• [DATASET CONTENT]
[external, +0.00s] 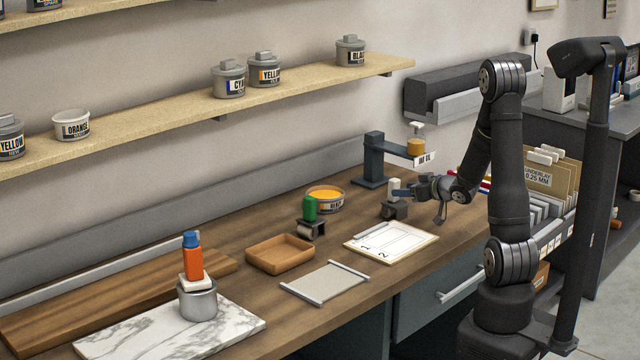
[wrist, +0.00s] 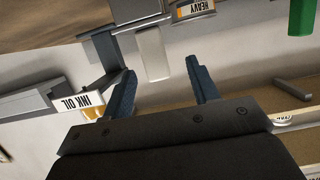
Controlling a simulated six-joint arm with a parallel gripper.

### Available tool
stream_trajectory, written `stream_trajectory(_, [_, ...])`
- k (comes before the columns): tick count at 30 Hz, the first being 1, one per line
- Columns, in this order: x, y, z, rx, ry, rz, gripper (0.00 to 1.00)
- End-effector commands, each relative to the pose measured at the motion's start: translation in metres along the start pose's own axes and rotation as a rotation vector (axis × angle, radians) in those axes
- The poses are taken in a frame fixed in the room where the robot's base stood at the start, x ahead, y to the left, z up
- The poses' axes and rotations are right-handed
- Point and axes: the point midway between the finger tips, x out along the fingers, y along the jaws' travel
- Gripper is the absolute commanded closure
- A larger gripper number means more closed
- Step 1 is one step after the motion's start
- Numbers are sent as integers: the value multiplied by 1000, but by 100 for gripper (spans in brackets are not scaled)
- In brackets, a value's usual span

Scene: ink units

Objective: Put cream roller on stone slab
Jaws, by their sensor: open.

• [TASK]
Pick out the lines containing the string "motion" and show them.

• [SOLUTION FOR THIS PROBLEM]
- End-effector commands, each relative to the pose measured at the motion's start: translation in metres along the start pose's own axes and rotation as a rotation vector (axis × angle, radians) in those axes
- Step 1 is one step after the motion's start

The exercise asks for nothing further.